Unsurprisingly, the new LIO shaped by neoliberalism is even more difficult for developing countries to accept than the old LIO before it. Menon recounts, The United States led two orders after World War II: a Keynesian one that was not independently interested in how states ran their internal affairs in a bipolar Cold War world ... and, after the Cold War, a neoliberal one in a unipolar world that ignored national sovereignty and boundaries where it needed to. Both orders professed to be 'open, rules-based, and liberal,' upholding the values of democracy, so-called free markets, human rights, and the rule of law. In reality, they rested on the dominance and imperatives of US military, political, and economic power.

Rein Mullerson believes that the new LIO dominated by neoliberalism was not so liberal after all.
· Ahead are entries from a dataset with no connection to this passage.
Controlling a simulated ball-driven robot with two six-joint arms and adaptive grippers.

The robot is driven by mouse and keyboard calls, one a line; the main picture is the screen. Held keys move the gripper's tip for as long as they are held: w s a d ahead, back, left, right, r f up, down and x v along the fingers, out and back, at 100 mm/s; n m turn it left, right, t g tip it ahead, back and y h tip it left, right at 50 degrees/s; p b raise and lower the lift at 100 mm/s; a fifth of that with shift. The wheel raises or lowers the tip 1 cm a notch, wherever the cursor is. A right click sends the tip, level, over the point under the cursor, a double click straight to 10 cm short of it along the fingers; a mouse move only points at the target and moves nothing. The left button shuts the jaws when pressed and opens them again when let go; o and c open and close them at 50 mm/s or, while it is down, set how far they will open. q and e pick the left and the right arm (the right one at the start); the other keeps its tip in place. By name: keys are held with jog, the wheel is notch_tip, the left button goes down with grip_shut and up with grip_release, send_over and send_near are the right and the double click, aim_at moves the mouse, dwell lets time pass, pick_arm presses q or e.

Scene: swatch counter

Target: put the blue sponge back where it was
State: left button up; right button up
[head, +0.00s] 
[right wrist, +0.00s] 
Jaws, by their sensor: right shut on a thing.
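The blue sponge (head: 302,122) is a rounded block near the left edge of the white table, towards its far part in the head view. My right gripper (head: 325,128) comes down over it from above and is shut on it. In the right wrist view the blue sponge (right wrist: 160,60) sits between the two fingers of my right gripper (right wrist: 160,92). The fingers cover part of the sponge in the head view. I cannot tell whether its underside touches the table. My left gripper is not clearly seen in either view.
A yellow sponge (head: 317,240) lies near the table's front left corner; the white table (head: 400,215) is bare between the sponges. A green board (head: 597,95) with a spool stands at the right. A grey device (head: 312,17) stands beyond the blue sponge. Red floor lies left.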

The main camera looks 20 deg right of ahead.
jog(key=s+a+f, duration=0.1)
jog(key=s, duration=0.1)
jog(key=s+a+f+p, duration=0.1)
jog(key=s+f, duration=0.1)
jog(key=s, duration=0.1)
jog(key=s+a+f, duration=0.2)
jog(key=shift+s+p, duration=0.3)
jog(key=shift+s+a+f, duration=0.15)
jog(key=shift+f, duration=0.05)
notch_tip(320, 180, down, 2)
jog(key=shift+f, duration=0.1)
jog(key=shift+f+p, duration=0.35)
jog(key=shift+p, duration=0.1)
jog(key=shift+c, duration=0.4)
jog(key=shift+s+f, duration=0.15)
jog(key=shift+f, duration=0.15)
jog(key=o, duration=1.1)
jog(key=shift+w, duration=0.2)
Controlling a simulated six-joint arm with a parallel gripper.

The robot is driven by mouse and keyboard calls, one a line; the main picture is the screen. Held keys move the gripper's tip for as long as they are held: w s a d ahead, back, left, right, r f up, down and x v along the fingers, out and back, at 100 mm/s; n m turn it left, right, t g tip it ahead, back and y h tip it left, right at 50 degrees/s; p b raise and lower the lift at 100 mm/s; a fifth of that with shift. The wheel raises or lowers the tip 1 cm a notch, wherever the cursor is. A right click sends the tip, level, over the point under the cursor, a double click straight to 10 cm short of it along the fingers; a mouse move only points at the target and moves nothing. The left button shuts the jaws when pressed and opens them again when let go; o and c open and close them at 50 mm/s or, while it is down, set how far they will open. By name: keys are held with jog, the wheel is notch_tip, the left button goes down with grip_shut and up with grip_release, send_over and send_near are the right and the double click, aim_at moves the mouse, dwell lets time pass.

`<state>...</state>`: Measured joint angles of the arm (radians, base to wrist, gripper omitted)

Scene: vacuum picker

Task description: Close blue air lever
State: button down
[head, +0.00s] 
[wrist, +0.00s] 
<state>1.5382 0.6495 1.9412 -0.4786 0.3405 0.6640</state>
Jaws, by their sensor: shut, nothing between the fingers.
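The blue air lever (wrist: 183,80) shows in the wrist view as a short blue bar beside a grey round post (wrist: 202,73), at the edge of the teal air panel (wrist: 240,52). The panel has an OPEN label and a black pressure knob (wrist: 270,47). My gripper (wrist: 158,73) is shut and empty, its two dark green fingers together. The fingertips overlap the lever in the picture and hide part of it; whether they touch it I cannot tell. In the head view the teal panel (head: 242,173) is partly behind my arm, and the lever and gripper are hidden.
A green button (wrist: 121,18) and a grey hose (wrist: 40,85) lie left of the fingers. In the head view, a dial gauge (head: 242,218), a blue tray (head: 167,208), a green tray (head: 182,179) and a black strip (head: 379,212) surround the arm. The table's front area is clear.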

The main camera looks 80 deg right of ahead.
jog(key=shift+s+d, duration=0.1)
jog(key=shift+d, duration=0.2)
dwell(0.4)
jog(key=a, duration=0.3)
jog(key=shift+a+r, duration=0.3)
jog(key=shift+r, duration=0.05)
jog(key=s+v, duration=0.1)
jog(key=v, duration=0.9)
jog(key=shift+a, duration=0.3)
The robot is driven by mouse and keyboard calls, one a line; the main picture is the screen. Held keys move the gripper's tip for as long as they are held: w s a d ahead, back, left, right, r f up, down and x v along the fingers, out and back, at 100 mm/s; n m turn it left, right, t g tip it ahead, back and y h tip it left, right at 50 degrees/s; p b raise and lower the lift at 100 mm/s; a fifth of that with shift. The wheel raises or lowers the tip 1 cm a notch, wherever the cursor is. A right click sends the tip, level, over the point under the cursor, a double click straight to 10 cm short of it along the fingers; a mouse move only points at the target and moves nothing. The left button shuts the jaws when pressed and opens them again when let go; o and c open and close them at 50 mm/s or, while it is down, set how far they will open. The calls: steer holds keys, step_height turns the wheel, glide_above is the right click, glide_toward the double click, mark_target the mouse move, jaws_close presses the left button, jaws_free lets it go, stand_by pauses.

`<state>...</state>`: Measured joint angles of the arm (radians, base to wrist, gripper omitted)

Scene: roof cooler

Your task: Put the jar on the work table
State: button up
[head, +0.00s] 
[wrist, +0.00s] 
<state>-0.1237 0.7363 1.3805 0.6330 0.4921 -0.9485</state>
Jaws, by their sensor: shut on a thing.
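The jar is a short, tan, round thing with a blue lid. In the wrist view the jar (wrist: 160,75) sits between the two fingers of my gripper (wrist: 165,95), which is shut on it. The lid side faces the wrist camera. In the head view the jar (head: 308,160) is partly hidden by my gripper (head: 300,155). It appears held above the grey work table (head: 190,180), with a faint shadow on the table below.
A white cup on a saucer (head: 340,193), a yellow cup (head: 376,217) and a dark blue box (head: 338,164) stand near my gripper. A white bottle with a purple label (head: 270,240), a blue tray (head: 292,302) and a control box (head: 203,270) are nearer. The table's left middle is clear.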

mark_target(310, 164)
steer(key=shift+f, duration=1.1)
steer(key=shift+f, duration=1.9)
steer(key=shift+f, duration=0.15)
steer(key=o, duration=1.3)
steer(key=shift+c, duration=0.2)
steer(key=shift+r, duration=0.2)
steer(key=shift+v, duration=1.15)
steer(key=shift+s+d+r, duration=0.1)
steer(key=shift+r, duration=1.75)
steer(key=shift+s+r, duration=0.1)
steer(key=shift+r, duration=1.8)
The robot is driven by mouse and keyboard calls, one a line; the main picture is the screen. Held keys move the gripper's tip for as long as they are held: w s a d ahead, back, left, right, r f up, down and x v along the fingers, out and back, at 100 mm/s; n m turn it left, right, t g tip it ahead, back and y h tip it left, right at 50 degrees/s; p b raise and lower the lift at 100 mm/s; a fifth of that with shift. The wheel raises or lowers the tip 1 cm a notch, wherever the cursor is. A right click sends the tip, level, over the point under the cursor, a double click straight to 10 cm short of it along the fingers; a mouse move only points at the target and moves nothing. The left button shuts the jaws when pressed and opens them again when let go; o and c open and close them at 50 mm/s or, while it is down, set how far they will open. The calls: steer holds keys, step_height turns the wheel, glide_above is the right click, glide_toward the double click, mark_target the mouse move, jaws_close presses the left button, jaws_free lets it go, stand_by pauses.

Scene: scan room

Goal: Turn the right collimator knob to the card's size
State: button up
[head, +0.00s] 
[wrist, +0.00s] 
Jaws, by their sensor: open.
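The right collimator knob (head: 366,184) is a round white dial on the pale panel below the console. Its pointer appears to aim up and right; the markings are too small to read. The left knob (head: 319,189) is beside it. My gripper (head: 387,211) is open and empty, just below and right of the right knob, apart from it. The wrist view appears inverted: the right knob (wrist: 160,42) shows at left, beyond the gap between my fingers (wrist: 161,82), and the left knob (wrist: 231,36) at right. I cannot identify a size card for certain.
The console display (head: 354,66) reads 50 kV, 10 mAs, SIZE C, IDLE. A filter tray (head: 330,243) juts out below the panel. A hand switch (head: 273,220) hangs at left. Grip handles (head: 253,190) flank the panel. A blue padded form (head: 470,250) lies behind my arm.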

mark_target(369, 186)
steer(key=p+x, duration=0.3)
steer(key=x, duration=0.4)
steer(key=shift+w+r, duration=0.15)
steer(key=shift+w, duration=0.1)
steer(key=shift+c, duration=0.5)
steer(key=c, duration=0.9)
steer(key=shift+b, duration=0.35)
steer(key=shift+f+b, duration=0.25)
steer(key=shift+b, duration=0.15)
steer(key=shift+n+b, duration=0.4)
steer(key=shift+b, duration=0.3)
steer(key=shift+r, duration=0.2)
Rather, it was an order where liberal states ruled the world, attempting to widen the circle of liberal societies (especially after the collapse of the USSR) while ostracizing or even destroying those which could not or did not want to become liberal.

Michael J. Mazarr asserts that due to neoliberalism, the US, as the hegemon in a unipolar world, is unwilling to accept a diversified world, which makes the new LIO even less legitimate than the old LIO. He cautions: If Washington hopes to sustain an international system that can help avoid conflict, raise prosperity, and promote liberal values, it will have to embrace a more diverse order one that operates in different ways for different countries and regions and on different issues. 

Unexpectedly, even G. John Ikenberry, an American scholar who has consistently eulogized the LIO, believes that to maintain this new order, "membership in (its organizations) should be predicated not on regime character, but only on recognition of a state's sovereignty status and its commitment and ability to carry out the responsibilities of membership." It's a pity that the US is in no mood to respect non-Western countries' choices of their institutions and values. Consequently, it is difficult for many non-Western members of the new LIO to accept its legitimacy.

The rise of neoliberalism has also exacerbated internal conflicts in the US and most Western countries, leading to rising public antipathy toward the new LIO. Before this, the reason why the old LIO was popularly accepted is that, while ardently promoting free trade and globalization, the governments and bourgeoisie of Western countries were willing to "sign" a "social contract" with the middle and working classes to protect their basic interests and well-being and to compensate for the damage they suffered under globalization and free trade. However, with the collapse of communism in the Soviet Union and Eastern Europe, governments and the bourgeoisie in the West no longer felt the need to engage in "class compromise" with other classes. Taking the US as an example, Gary Gerstle notes: "A compromise between capital and labor had been foundational to the New Deal order. Labor had gained progressive taxation, social security, unemployment insurance, the right to organize, a national commitment to full employment, government backing for collective bargaining, and limits on the inequality between the rich and poor. Capital had gained assurances that government would act to smooth out the business cycle, maintain a fiscal and monetary environment that would assure reasonable profits, and contain labor power. In the 1990s, the capital still wanted the US government's assistance in ordering markets. But in a world cleared of communism, long its most ardent opponent, it felt the need to compromise with labor less and less." As a result, the US has drastically demolished the protections and benefits it used to give to the middle and working classes and is oblivious to their suffering under globalization. This has triggered their discontent with and pushback against the new LIO, and has spawned a tidal wave of anti-globalization, protectionism, xenophobia and populism in the Western world.

More glaring is that even though the US is the primary beneficiary of the LIO, it often disrespects and violates its rules to serve its interests. William Drozdiak argues that the pillars of the liberal democratic order built by the US such as the UN, the IMF, the World Bank, and the WTO are now crumbling because of neglect, mismanagement, and diminished support from the US. The negligence shown by the US to these key institutions has diminished their power and influence.

Over recent years, as the legitimacy of the LIO among the American people and a portion of its political elites has been dwindling unabatedly, those actions which are corrosive of the LIO on the part of the US have grossly intensified under then-US president Donald Trump's "America First" banner. His trade wars against other countries, especially China, and his contempt for international rules are evidence that the US is increasingly aloof from and destructive of the LIO it has built. President Joe Biden has continued Trump's policy to a remarkable extent. The speech delivered by US National Security Adviser Sullivan at the Brookings Institution on April 27 vividly demonstrates the intention of the US to break away from the new LIO. He strongly condemned the scourges of neoliberalism, especially the unfettered market, that have been brought to the US, including the overexpansion of the financial sector, the shrinking of modern manufacturing, the decline of the middle class, and the worsening plight of the workers. To rectify the situation, the US must pursue modern industrial and innovative strategies. In his words, "A modern American industrial strategy identifies specific sectors that are foundational to economic growth, strategic from a national security perspective, and where private industry on its own isn't poised to make the investments needed to secure our national ambitions." Herein we are seeing the birth of a new "Washington consensus", which mirrors in significant ways the development path treaded by China except for the fact that the US will become more self-centered, more insular, and less interested in launching a new international order alone or in collaboration with others.

All in all, the US should bear the main responsibility for the inexorable decay of the LIO it has constructed and led, instead of blaming China for it.

The author is a professor emeritus of sociology, the Chinese University of Hong Kong, and a consultant of the Chinese Association of Hong Kong and Macao Studies.

The views do not necessarily reflect those of China Daily.